◆ AIM OF THE EXERCISE
Take the lines beginning with the one that contains "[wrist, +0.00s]" and ending with the one that contains "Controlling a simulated", and set them down exactly. Omit all pictures.

◆ PROVIDED DATA
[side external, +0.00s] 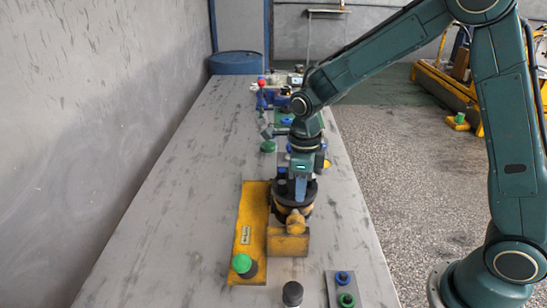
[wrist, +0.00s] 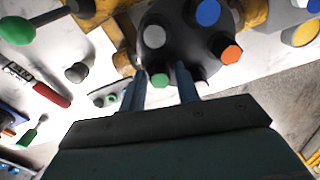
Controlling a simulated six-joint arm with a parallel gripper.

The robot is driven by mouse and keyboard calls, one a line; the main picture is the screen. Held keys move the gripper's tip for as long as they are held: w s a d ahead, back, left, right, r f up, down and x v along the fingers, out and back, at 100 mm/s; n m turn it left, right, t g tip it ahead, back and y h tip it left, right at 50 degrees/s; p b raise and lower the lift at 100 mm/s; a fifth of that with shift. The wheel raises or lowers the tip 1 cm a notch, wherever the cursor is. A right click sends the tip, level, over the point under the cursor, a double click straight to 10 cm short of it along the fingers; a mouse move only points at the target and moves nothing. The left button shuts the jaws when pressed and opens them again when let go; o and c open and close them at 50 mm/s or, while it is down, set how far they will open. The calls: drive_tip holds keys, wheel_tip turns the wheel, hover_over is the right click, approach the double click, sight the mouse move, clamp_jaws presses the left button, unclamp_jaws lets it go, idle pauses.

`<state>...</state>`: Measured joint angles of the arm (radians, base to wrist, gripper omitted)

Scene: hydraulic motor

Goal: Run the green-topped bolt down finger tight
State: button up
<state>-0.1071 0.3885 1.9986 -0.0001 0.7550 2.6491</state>
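The motor has a round black flange (wrist: 180,38) and a yellow body, which stands on the bench in the side view (side external: 291,222). Bolts with coloured tops ring the flange: green (wrist: 159,80), orange (wrist: 230,53), blue (wrist: 207,12) and pale grey (wrist: 155,34). My gripper (wrist: 160,72) points at the flange with its fingers apart. The green-topped bolt shows between the fingertips, with a small gap visible on each side. How far it is threaded in cannot be told. In the side view my gripper (side external: 299,188) is low over the motor, and the green top is hidden.
A yellow plate (side external: 252,215) with a green knob (side external: 242,263) lies left of the motor. A black cylinder (side external: 292,293) and a grey plate with blue and green rings (side external: 344,299) are nearer the camera. A red-handled tool (wrist: 50,95) lies left. The left bench is clear.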

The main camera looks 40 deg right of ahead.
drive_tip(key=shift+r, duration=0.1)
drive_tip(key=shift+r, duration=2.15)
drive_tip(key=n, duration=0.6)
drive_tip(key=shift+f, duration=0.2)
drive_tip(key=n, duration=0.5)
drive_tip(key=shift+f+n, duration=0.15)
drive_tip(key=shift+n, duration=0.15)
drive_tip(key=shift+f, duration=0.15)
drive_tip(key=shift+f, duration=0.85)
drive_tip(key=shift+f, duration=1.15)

◆ ANSWER FOR THE TASK
[wrist, +0.00s] 
Controlling a simulated six-joint arm with a parallel gripper.

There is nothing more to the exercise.